LLH : Quel livre lu dans votre adolescence vous a le plus marqué et pourquoi ?
JG : Ce serait Le Horla de Maupassant, que j'ai découvert en cours de Français. Le texte est court et le plaisir immense. Pour la première fois j'ai compris qu'on pouvait écrire sur la folie et toucher les étoiles. Ses angoisses devenaient les miennes, ses rêves étaient les miens, son journal était le reflet de mes propres interrogations. "Cette nuit, j'ai senti quelqu'un accroupi sur moi, et qui, sa bouche sur la mienne, buvait ma vie entre mes lèvres." C'est ça Maupassant, un langage sec, fulgurant, dévastateur. J'en ai fait un court métrage à 18 ans, et je ne désespère pas d'en faire un film un jour.
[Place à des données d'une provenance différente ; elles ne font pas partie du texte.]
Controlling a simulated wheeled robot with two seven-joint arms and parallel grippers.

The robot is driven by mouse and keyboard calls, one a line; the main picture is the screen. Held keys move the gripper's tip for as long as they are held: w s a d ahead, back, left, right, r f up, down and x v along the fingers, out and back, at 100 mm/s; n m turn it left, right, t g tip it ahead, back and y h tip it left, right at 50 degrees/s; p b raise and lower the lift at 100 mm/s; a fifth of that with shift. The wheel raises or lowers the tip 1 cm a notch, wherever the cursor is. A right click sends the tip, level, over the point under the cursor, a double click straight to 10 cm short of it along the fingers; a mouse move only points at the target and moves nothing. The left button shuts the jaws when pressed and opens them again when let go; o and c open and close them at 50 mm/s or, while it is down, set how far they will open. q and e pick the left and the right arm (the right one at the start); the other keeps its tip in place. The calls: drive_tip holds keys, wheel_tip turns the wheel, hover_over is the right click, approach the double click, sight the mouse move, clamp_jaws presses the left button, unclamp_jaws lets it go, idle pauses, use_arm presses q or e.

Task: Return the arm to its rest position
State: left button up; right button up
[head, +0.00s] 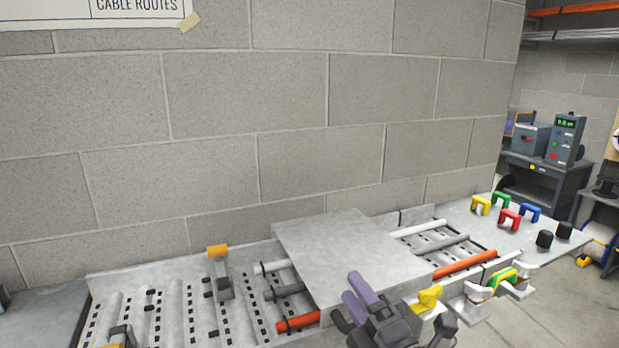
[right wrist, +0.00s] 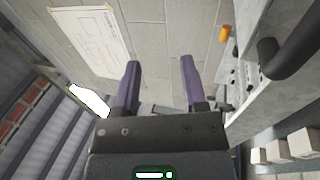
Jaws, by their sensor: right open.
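My right gripper (head: 352,284) is at the bottom of the head view, in front of the grey cover plate (head: 345,250) on the bench. Its two purple fingers point up and to the left. In the right wrist view my right gripper (right wrist: 159,64) has its fingers apart with nothing between them, and the block wall lies beyond. Whether the fingers touch the bench parts behind them I cannot tell. My left gripper is not in view.
Red, grey and white rods run under the plate. An orange-topped clamp (head: 218,270) stands on the slotted bed. A yellow piece (head: 428,297) is close right of my gripper. Coloured U-shaped handles, such as the red one (head: 510,218), stand farther right. Open floor lies at lower right.

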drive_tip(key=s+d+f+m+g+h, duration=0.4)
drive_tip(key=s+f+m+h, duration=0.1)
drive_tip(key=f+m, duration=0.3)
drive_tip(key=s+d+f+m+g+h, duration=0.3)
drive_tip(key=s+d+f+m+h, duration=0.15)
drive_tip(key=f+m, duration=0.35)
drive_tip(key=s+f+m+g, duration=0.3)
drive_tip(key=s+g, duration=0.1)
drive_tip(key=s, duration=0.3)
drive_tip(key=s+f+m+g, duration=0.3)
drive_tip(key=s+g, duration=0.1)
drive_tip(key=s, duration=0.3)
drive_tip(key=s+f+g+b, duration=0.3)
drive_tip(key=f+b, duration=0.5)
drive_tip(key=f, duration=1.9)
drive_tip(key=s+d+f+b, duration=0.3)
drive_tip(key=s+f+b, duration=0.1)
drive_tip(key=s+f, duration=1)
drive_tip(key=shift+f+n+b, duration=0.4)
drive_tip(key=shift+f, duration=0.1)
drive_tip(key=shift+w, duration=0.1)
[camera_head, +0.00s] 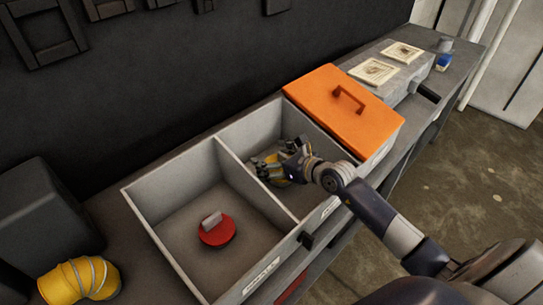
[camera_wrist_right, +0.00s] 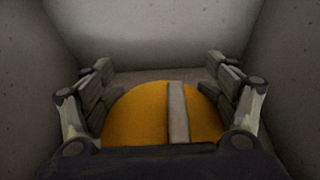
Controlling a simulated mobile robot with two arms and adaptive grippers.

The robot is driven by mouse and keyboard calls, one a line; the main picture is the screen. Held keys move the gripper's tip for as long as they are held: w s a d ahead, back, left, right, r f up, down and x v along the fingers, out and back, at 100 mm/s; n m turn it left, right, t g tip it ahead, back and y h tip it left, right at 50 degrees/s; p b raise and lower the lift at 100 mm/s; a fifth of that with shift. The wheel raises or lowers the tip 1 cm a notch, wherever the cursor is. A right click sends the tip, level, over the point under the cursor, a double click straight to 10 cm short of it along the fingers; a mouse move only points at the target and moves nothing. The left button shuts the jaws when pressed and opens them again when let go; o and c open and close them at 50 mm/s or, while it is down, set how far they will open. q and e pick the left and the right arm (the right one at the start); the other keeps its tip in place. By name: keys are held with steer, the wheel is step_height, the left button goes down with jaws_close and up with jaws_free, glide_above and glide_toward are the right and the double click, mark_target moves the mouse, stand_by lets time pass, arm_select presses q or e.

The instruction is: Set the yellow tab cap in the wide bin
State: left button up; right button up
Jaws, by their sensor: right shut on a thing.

Puis il y a l'adulescence, la période où étudiant vous lisez pour votre plaisir, sans avoir besoin d'attendre qu'un professeur vous demande quoi que ce soit. Un peu par hasard je suis tombé sur Louis Calaferte et son Septentrion. Ma bible, ma religion. Censuré puis réimprimé vingt ans plus tard, cette autobiographie est un bijou. Chaque phrase est une merveille, ciselée, précise, criminelle. Jugez vous-mêmes. "J'attends qu'une épidémie purificatrice nettoie l'anatomie du monde, mais si cela se produisait, la nuit suivante je porterais le germe dans la masse en voie de guérison." Tout est là. L'envie et le désespoir, la force et la fragilité, un grand bonhomme. Son océan de fantasmes oscille entre la nausée profonde et la violence des mots. Ce texte, c'est la vie, en mieux. Calaferte m'a fait aimer les femmes encore plus , puisqu'il les regarde avec un oeil magnifique. "Déversoir de toutes les faiblesses, de tous les ratages. La femme est un écran entre la peur de vivre et celle de mourir. Nous nous heurtons à elle comme à un suicide manqué."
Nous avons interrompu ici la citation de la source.